Suppose you have a cube and you need to add an attribute to the cube. Say that the cube structure is: 1 MG containing 1 measure, and 1 dim containing 1 attribute.
The physical table structure is: MG1 is from on table fact1, and dim1 is from table dim1.
You need to add attribute2 to this cube. Attribute2 is located on table dim2. Fact2 links Dim2 to Dim1.
Here we have 2 options:
1. Create Dim2 in AS, create MG2 and link MG2 to both Dim1 & Dim2
2. Join dim2 to dim1 on DSV (using Fact2), and put attribute2 on dim1
I found that, even though the processing is slightly longer, the query on 2 is quicker than 1. The query that I mean is: list down all attribute2 members for a particular attribute1 member. Something like:
select measures.measure1 on columns, dim1.attribute2.members on rows from cube where dim1.attribute1.&[member]

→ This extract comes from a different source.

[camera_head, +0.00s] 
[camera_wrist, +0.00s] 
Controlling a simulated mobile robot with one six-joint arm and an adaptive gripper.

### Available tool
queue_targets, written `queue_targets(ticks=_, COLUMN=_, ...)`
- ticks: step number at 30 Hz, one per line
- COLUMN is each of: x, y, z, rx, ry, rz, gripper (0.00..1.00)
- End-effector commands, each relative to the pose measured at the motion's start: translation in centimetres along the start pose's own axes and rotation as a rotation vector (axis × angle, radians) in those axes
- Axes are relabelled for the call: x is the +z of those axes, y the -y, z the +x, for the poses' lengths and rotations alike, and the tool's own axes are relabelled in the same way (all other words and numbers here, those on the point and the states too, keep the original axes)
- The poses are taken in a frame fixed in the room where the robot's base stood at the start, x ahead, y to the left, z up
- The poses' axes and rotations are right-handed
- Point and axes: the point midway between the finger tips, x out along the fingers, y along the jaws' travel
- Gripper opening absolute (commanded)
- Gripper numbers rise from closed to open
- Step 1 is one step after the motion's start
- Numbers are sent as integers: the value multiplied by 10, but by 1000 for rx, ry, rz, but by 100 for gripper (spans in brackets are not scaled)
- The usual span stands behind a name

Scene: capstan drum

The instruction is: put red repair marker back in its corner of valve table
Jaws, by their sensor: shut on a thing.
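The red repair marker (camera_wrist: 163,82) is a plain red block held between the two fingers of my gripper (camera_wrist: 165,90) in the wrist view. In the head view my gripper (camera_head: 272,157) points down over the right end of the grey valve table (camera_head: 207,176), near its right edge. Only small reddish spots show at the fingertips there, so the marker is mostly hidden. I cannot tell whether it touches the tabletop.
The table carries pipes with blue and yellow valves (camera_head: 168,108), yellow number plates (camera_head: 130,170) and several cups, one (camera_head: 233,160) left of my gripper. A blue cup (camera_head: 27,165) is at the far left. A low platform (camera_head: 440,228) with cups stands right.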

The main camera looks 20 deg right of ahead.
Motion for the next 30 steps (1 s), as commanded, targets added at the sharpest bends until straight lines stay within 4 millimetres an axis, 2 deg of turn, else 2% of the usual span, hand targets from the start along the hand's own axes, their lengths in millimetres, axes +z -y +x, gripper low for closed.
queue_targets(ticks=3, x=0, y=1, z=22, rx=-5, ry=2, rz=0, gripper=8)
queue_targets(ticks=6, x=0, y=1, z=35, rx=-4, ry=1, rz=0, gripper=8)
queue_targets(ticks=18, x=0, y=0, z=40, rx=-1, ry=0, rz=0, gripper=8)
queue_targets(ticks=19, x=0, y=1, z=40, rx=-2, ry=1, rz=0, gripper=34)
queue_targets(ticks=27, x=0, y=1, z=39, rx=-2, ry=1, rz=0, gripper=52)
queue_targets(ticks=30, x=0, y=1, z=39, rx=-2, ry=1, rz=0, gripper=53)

I remember also on one occasion we get performance benefit by moving an attribute to another dimension. Attrib1 was in dim1 and attrib2 was in dim2. The query: list down all possible combination of attrib1 and attrib2 was slow. Moving attrib1 to dim2 make the query quicker.
Please refer here for a discussion about this by Mosha. My previous article about Autoexist is here.
So, it’s better to put attributes which are frequently used together, in the same dimension.
I should add a note to that last sentence: as long as the grain of the dimension doesn’t change a great deal. What I mean is: if after moving an attribute into the dimension, the number members increases a lot (say from a million to a billion), it is probably better not moving the attribute.